Anecdote: nous discutions avec quelques jeunes de la cité, un soir. Rien que cette image de 4-5 jeunes des Yvelines, plutôt issus de familles aisées, discutant avec ces "jeunes"? est incongrue encourageante.
Dans la conversation, aucun d'eux n'était vraiment au naturel, ils jouaient un rôle, se moquaient un peu de nous.
Mais au moment ou nous nous en allions, un d'eux, connu pour être très impliqué dans les trafics de stupéfiantS nous dit « C'est bien ce que vous faites ici, continuez, il faut les sortir les enfants d'ici »
Ces oasis missionnaires sont hélas encore trop rares.
Prions pour que le Seigneur continue à faire jaillir de son peuple des missionnaires de sa Charité pour nos banlieues.

Renaud

Écrit par : Renaud | 21/12/2007

JE SAIS DE QUOI ELLE PARLE

> J'ai grandi dans les "quartiers nord" de Marseille dans les années 60, avant que les cités ne deviennent ce qu'elles sont aujourd'hui...Je sais de quoi parle cette jeune fille. Ne manquons pas à la prière qu'elle nous demande !

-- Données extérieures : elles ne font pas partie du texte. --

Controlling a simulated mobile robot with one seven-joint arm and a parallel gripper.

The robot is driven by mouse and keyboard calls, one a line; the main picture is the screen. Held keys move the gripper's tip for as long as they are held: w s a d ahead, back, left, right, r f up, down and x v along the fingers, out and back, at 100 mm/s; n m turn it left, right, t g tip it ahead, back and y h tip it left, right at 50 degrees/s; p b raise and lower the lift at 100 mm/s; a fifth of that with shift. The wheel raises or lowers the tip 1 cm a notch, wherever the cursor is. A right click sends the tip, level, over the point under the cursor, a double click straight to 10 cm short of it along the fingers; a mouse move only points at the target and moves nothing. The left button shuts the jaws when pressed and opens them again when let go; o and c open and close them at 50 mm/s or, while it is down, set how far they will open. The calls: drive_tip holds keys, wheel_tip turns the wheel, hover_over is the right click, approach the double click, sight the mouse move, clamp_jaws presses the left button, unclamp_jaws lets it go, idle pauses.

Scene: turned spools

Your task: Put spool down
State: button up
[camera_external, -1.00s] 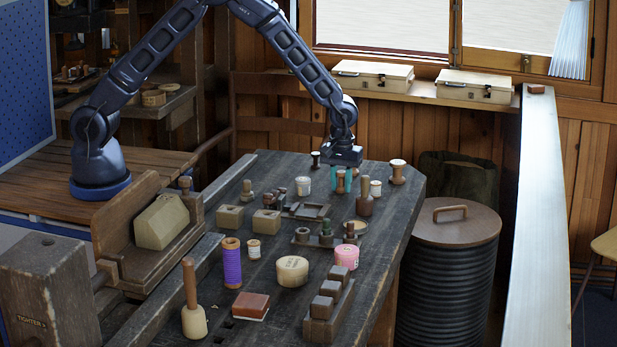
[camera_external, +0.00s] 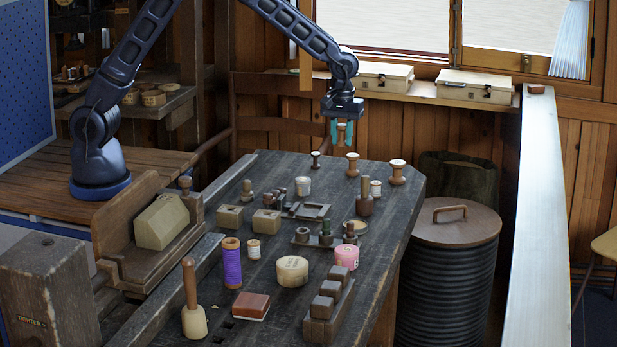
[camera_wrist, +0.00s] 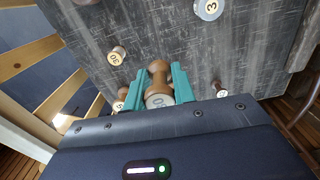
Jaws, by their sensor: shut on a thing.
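My gripper (camera_external: 342,133) hangs in the air above the far end of the dark workbench (camera_external: 285,170). Its teal fingers are shut on a brown wooden spool (camera_external: 341,131), which is upright and clear of the bench top. In the wrist view the held spool (camera_wrist: 159,78) sits between the two teal fingers (camera_wrist: 158,88), its pale numbered end towards the camera. Part of that end is hidden by the gripper body.
Other spools stand below: a brown one (camera_external: 352,163), a larger one (camera_external: 397,172) by the right edge and a small dark one (camera_external: 316,160). A purple-thread spool (camera_external: 232,264), a pink-thread spool (camera_external: 347,256) and wooden blocks crowd the near bench.

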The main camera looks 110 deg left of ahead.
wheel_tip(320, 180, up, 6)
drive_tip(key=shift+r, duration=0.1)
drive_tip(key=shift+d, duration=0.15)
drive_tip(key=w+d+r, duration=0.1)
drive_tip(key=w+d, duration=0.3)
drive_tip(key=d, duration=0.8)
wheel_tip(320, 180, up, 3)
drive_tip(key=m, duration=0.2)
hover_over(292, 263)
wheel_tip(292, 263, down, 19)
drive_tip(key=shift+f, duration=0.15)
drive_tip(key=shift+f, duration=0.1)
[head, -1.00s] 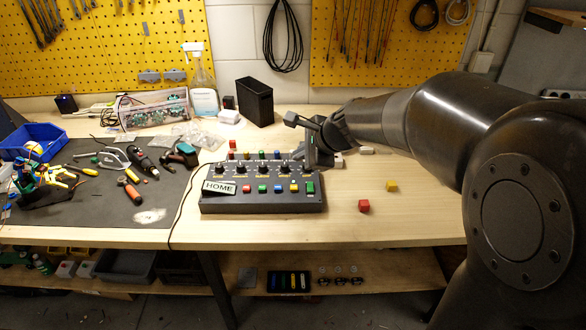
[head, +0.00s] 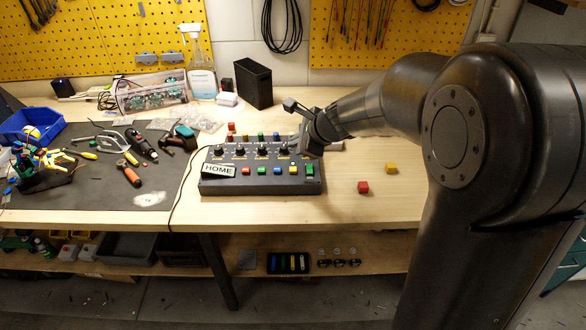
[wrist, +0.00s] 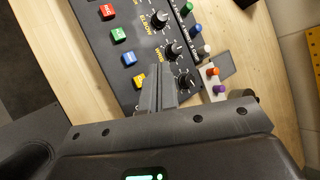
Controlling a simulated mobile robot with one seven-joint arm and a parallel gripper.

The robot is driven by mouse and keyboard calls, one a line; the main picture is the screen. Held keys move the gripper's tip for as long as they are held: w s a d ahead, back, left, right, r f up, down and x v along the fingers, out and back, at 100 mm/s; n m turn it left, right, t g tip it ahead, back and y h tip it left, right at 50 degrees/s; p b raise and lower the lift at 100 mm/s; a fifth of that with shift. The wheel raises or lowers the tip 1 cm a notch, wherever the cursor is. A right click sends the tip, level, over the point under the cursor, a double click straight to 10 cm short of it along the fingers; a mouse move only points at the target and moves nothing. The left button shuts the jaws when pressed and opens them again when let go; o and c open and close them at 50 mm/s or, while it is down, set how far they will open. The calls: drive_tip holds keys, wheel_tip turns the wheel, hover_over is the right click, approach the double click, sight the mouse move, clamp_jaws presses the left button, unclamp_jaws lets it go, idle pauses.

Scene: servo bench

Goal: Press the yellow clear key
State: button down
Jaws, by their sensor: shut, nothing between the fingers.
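The yellow clear key (head: 293,169) is a small square key in the front row of the dark control panel (head: 240,187), near its right end. My gripper (head: 304,143) hangs over the right end of the panel. In the wrist view my gripper (wrist: 159,72) is shut and empty, its fingertips between the yellow key and the black knobs. I cannot tell its height above the panel.
Black knobs (wrist: 173,50) stand close to the fingers. A green key (head: 309,170) sits right of the yellow one. A HOME label (head: 218,171) lies on the panel's left.

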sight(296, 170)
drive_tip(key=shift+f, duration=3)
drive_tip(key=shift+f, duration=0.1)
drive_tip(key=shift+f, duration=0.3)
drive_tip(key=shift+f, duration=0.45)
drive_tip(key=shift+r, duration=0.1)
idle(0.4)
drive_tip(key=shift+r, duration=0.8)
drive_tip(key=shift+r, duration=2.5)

Écrit par : cristiana | 21/12/2007

BRAVO

> Bravo à ces communautés qui osent !!
Si selon l'adage du Christ un peu de levain fait lever toute la pâte ( slogan hélas trop souvent répété par ceux qui se contentent d'un nombre de chrétiens réduits à presque rien), alors ceux-ci sont très attendus ! Les témoignages sur la détresse sociale et tout simplement humaine qui existe là-bas montrent un réel besoin d'un christianisme non "dilué" ni accommodé au monde mais qui est plein de sève nouvelle et apporte salut, réconfort, amour, "guérison", aide.
Deo gratias.

Écrit par : Gégé | 21/12/2007

MAGNIFIQUE

> Tout est dit et c'est magnifique. Juste un avis personnel. Pour avoir passé une partie de mon enfance et de ma vie professionnelle dans ces "quartiers", je pense qu'y travailler et y évangéliser est une oeuvre de célibataire. Il faut s'y engager à fond, totalement et pour cela il faut être libre de toutes charges personnelles, notament affectives et familiales. C'est prenant, voire envahissant et la fatigue morale et nerveuse importante. Pour une famille, c'est une charge difficile. De plus, je ne pense pas que l'on puisse imposer à ses enfants un choix de vie qui est un choix personnel d'adulte. C'est un monde dur et les situations que l'on y rencontre sont lourdes, voire tragiques. Je précise une dernière chose: je parle de célibat, pas de solitude. Il faut être en communauté sinon c'est le suicide assuré.